A quick look at the most interesting games coming out in Japan next week, as reviewed in the latest Famitsu magazine:

- God Eater 2 (10/9/10/9, 38 out of 40 points): The second most popular franchise in the "monster hunting" genre beyond Monster Hunter itself, the Vita version of the new God Eater earned nearly universal praise. "The controls have gotten a lot better with the touch panel and right stick," wrote editor Reona Ebihara. "In particular, map functions and party commands are now a lot easier to use. The Blood Arts system gives you a lot more room to customize characters, making it more fun as an action game and letting you truly come up with your own battle style."

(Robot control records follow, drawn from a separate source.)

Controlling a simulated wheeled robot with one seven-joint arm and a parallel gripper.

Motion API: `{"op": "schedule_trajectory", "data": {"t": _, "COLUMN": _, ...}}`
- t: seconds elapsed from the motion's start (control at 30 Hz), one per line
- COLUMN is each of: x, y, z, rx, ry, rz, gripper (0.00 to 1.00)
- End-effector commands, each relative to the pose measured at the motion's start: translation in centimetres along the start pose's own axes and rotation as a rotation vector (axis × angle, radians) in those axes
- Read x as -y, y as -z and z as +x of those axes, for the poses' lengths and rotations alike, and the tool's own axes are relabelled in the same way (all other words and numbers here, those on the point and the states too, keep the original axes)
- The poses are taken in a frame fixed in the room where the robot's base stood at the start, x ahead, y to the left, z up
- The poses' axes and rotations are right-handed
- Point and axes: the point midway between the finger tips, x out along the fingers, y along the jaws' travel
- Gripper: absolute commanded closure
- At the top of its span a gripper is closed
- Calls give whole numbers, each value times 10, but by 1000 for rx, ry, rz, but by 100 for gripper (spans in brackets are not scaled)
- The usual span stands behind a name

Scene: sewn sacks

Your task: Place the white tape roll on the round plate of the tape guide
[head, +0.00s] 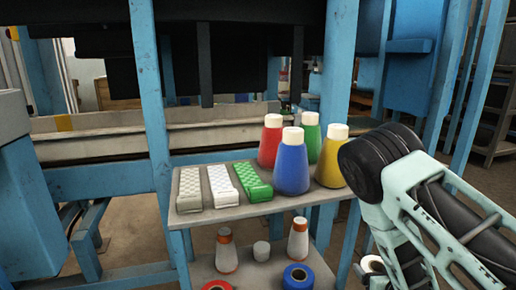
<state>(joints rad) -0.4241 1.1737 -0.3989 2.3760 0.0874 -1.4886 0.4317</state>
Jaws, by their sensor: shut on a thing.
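The white tape roll (371,263) shows at the lower right, beside my arm and to the right of the shelf unit. Its side faces the camera and its core looks reddish-brown. My gripper (373,270) is there, shut on the white tape roll. The arm's links hide most of the gripper, and the finger contact does not show clearly. I cannot make out the tape guide or its round plate in this view.
An upper shelf (225,212) bears thread cones, including a blue cone (291,168), and a green-topped block (252,181).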

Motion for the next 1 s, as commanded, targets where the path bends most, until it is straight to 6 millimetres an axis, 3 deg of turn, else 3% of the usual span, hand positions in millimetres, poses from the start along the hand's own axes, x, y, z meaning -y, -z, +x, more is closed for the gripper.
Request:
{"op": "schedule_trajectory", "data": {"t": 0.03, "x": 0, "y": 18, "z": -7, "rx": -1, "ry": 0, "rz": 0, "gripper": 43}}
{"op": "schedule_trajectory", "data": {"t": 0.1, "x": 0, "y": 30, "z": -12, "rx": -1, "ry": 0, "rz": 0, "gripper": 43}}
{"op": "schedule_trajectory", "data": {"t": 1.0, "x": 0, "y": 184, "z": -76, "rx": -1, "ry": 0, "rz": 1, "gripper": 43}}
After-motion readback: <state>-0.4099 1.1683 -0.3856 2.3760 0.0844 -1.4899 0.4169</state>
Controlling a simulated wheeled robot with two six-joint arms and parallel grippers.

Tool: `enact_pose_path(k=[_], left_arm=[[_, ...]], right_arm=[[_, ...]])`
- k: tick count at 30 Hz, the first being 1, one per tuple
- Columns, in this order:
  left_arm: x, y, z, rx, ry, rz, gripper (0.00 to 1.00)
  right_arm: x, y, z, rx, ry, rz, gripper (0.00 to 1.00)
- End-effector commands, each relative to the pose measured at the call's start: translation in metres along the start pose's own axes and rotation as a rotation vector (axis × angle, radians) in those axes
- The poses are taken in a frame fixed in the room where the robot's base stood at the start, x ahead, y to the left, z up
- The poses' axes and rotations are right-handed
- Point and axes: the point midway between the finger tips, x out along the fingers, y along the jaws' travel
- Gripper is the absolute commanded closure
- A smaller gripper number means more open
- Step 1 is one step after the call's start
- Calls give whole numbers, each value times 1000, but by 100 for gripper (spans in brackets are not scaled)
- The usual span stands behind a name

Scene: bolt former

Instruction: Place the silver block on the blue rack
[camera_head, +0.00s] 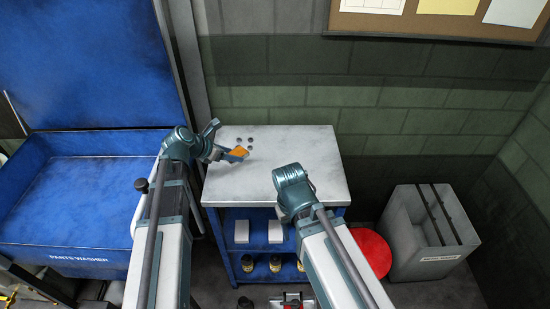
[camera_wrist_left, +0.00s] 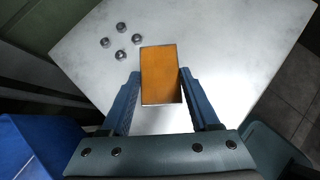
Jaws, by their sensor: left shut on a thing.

"The story cutscenes and character animations are all excellent," added writer Giichi Totsuka, "giving you that extra bit of motivation to go through each mission. The individual episodes for each character really pull you in, too. The PS Vita version also give you a more flexible action-game experience, using the right stick for the camera and the touch panel for customized functions."

God Eater 2 is also coming out for the regular PSP in Japan, and - unusually for Famitsu when it reviews multiplatform titles - the editors rated that version quite a bit lower, giving it only 35 points. This was chiefly due to control issues: " The screen's too dark in a lot of scenes," wrote Jigoro Ashida, "and the controls to select items and send party commands are frustratingly hard to use."

- Call of Duty: Ghosts (10/9/9/9, 37 points): Square Enix handles publishing duties for COD in Japan, and despite the fact that the Japanese releases are subtitles-only, Famitsu always gives them great scores.

"There are no dramatic new features," admitted, Ebihara, "but there's a reliable sort of fun here, like there always is, between the new action scenes and the charming story. Riley the military dog isn't just there to break the tension; you can control him and send out attack commands, and it's really neat how he's directly connected to gameplay. You also just have to check out the whirlwind plot developments right from the start."

"The mode where you're fighting off aliens to survive is a fresh experience," added Ashida. "It's hard to get really lost in this game, but I'm not sure I like how the guide pointing you to the next goal point isn't around any longer."

- Daigasso Band Brothers P (10/9/9/10, 38 points): Nintendo's Band Brothers series (released in Europe under the name Jam with the Band) is a rhythm game with a difference - you can create your own tracks, it's multiplayer over the net, and this new 3DS entry provides synthesized vocals thanks to Vocaloid, the system that drives Japanese virtual idol Hatsune Miku.

"Band Brothers has always been a really experiemental and cutting-edge experience," Ebihara espoused, "and now Vocaloid support's been added out of nowhere! This adds a ton of depth to the whole package and my hat goes off to them to implementing it. Up to 10 people can jam over the Internet, and I love how you can bring up your own face and message during songs. The game's difficulty range is a lot wider now, too, so you don't have to worry about being too slow to enjoy it."